Limitations & Future Work

  1. High Computational Cost: 1000 latents \(\times\) 20 timesteps \(\times\) 300 optimizations \(\approx\) 10 hours (RTX 4080), limiting practical application.
  2. Dependence on h-space: Requires manual identification of similar semantic layers for non-U-Net architectures (e.g., DiT); lacks an automated method.
  3. Impact of CFG and Sample Size: High-variance concepts require more samples; high CFG increases consistency but reduces diversity.
  4. Clustering Depends on External Encoders: Inherits the biases of CLIP/BLIP.
  5. Subjectivity in Evaluation: Representativeness metrics depend on the choice of specific embedding spaces.

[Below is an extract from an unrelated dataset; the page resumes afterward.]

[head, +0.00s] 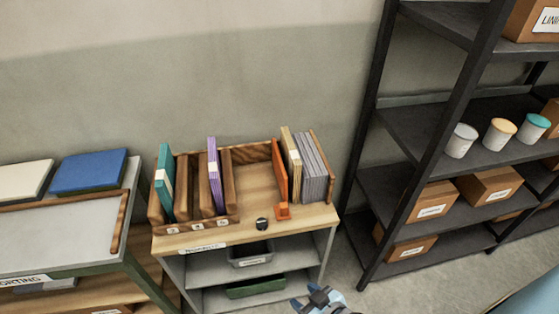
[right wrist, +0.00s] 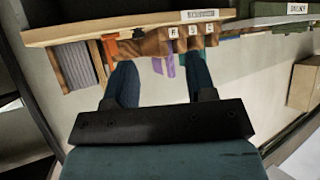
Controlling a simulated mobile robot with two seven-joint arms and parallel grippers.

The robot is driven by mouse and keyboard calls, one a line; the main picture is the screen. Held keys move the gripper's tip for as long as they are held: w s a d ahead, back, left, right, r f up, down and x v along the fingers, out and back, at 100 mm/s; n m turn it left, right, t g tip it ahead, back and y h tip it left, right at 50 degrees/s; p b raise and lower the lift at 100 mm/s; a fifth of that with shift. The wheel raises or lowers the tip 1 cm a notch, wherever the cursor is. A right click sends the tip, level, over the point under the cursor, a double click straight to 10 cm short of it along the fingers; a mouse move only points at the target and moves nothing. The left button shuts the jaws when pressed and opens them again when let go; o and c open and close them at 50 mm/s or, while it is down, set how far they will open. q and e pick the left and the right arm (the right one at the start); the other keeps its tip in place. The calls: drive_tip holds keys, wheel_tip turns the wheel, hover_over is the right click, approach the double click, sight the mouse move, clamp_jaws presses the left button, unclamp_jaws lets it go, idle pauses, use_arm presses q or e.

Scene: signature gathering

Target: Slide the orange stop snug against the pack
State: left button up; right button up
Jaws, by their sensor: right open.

  • Kwon et al.: Discovered that the U-Net bottleneck layer (h-space) has linear semantic properties, providing a key foundation for this work.

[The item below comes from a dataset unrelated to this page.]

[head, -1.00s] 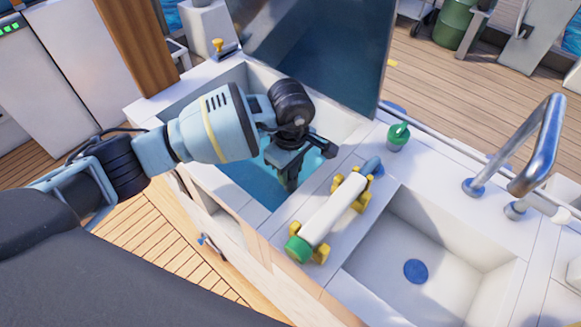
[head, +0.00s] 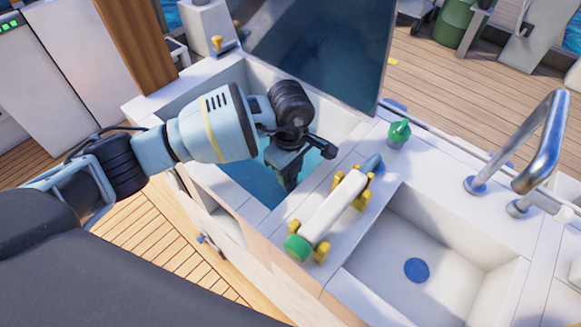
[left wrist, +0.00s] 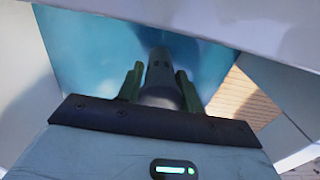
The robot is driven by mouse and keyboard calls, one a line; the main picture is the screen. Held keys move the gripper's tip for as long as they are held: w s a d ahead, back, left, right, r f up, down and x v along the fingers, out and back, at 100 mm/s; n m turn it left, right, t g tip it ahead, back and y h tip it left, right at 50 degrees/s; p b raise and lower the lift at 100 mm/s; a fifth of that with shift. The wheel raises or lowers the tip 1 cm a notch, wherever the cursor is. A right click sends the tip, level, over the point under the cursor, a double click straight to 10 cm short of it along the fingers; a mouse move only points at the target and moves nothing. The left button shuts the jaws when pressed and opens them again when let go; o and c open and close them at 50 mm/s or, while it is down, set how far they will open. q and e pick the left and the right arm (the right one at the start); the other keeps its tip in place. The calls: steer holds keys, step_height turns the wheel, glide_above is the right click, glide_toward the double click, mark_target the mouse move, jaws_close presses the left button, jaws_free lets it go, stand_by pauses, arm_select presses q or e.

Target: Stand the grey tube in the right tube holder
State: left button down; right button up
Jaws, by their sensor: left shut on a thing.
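My left gripper (head: 290,172) reaches down into the open hatch (head: 262,76), over its teal bottom. In the left wrist view its two dark green-looking fingers (left wrist: 160,85) are shut on the grey tube (left wrist: 162,72), which sits between them and points away from the wrist. In the head view the tube is hidden by the gripper and arm. The right tube holder cannot be made out in either view, and whether the tube touches one cannot be told. My right gripper is not in view.
The raised dark hatch lid (head: 310,50) stands behind the opening. Right of the hatch, a white cylinder with a green end (head: 333,210) lies on yellow supports (head: 321,252). A small green object (head: 399,133) stands behind it. Further right are a sink (head: 440,240) and a metal tap (head: 540,140).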

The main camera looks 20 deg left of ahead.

  • GANgealing: Performs pixel averaging via spatial alignment in GANs, but relies on pretrained GANs and cannot handle abstract concepts.
  • D4M / MGD3: Recent work using diffusion models for dataset distillation, but targeted at classification tasks rather than concept summarization.
  • Textual Inversion / LoRA: Innovative use of lightweight model adaptation methods for cross-space semantic alignment.
  • Insight: The timestep dimension in diffusion models contains a semantic hierarchy from abstract to concrete; this structure can be leveraged for more tasks.

Rating

  • Novelty: ⭐⭐⭐⭐⭐ — Entirely new problem definition; the "mental average" concept is highly inspiring.
  • Experimental Thoroughness: ⭐⭐⭐⭐ — Comprehensive experiments across concepts, variants, and architectures, though computational costs were not deeply analyzed.
  • Writing Quality: ⭐⭐⭐⭐⭐ — Smooth storyline, introduced via cognitive science analogies, rich visualizations.
  • Value: ⭐⭐⭐⭐ — Highly meaningful as an analytical tool and concept visualization method, despite limited practical application scenarios.